Dispensers cost $9,200, with an additional $190 monthly fee for content and software.
Dispensers cost $9,200, with an additional $190 monthly fee for content and software. Courtesy Short Edition

In Grenoble, France, the short story addict doesn’t have to go far to get their fix. Across the seven square miles of the central city, 14 orange-and-black machines are dotted like Easter eggs in train stations, municipal buildings, and even the local museum. At the push of a button, each one will unspool a little piece of literature, printed on a long strip of paper, like a grocery store receipt. You can select for length—one, three, or five minutes—but precisely what you’ll be served up is in the hands of the gods. These are story dispensers, built by Grenoble-based publishing company Short Edition.

When the company began producing the machines in 2015, they were hardly set on global domination. But today, they are found around the world, with some 30 dispensers across the United States alone. (A map of the machines can be seen here.) In restaurants and hotels, libraries and government buildings, loiterers and literati alike can help themselves to these free stories, pulled from a digital bank of more than 100,000 original submissions.

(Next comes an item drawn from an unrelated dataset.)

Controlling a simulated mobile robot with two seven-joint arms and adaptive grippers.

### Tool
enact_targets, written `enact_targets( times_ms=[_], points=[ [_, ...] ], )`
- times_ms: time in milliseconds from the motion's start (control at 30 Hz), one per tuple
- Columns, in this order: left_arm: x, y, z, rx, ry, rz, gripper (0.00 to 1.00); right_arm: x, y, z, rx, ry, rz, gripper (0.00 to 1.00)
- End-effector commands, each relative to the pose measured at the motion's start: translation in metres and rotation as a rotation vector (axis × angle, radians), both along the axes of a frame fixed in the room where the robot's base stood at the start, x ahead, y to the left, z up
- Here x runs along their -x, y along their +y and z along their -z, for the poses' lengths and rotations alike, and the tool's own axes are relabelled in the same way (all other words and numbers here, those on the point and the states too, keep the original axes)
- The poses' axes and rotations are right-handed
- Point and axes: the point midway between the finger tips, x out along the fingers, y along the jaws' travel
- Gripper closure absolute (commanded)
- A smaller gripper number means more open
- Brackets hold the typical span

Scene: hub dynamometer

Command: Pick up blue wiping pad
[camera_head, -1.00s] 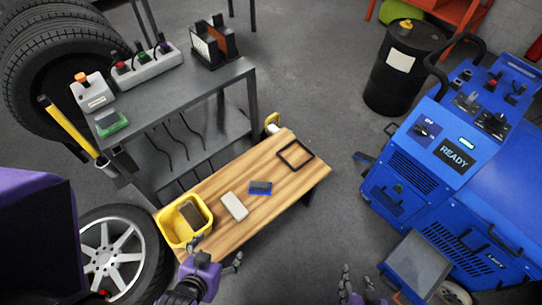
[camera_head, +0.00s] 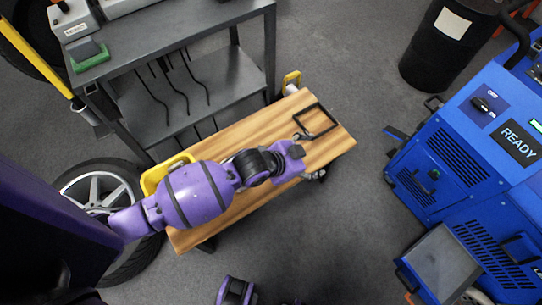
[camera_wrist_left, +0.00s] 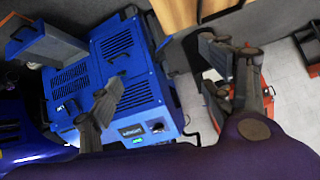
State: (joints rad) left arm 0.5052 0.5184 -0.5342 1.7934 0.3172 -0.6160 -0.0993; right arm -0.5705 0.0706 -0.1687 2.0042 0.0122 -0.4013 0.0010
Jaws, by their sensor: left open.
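The blue wiping pad cannot be seen now; my left arm covers the part of the wooden bench (camera_head: 255,126) where it lay. My left gripper (camera_head: 309,153) is over the right part of the bench, close to the black square frame (camera_head: 318,122). In the left wrist view my left gripper (camera_wrist_left: 165,80) has its fingers spread wide, with nothing between them. A strip of wood, likely the bench, shows at the top of that view.
A yellow bin (camera_head: 156,176) is partly hidden behind my left arm. A grey shelf cart (camera_head: 170,45) stands behind the bench. The blue machine (camera_head: 470,180) is at the right, with a black drum (camera_head: 450,50) behind. Grey floor is open between bench and machine.

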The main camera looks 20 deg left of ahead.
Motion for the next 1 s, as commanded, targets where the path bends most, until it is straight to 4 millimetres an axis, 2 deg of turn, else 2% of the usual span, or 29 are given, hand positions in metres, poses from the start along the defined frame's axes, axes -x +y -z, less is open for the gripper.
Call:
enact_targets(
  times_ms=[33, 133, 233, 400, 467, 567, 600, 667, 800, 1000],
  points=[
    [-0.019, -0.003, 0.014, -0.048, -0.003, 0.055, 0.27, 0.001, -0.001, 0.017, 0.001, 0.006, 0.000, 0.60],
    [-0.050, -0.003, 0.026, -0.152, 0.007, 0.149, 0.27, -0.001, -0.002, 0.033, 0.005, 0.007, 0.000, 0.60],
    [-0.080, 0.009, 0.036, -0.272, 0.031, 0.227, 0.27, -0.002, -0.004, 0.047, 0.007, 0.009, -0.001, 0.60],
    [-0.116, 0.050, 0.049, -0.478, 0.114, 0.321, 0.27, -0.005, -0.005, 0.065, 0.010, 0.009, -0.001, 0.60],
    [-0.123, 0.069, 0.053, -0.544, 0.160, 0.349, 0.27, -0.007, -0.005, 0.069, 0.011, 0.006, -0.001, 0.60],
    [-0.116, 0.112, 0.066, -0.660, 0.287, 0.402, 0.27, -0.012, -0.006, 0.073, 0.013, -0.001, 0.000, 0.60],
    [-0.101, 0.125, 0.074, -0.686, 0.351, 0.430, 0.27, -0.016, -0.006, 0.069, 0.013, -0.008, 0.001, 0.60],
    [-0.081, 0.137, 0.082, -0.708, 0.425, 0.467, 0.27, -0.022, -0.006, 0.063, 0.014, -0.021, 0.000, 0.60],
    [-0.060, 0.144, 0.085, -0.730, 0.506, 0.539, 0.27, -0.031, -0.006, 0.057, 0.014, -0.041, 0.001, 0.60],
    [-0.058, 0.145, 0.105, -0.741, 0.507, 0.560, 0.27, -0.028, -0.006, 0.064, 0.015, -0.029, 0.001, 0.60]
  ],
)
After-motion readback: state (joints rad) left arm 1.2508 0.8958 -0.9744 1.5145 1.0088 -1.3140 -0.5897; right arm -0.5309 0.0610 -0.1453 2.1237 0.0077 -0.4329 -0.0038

The stories come from writing contests, with each entry carefully evaluated by Short Edition’s judges. At some point, they hope to translate them, and to “have some Asian authors read in Europe or America, American authors read in Africa or South America, etc.,” Loïc Giraut, an international business developer for the company, told LitHub. “We want to create a platform for independent artists, like the Sundance Institute,” Kristan Leroy, export director at Short Edition, said in an interview with the New York Times. “The idea is to make people happy. There is too much doom and gloom today.”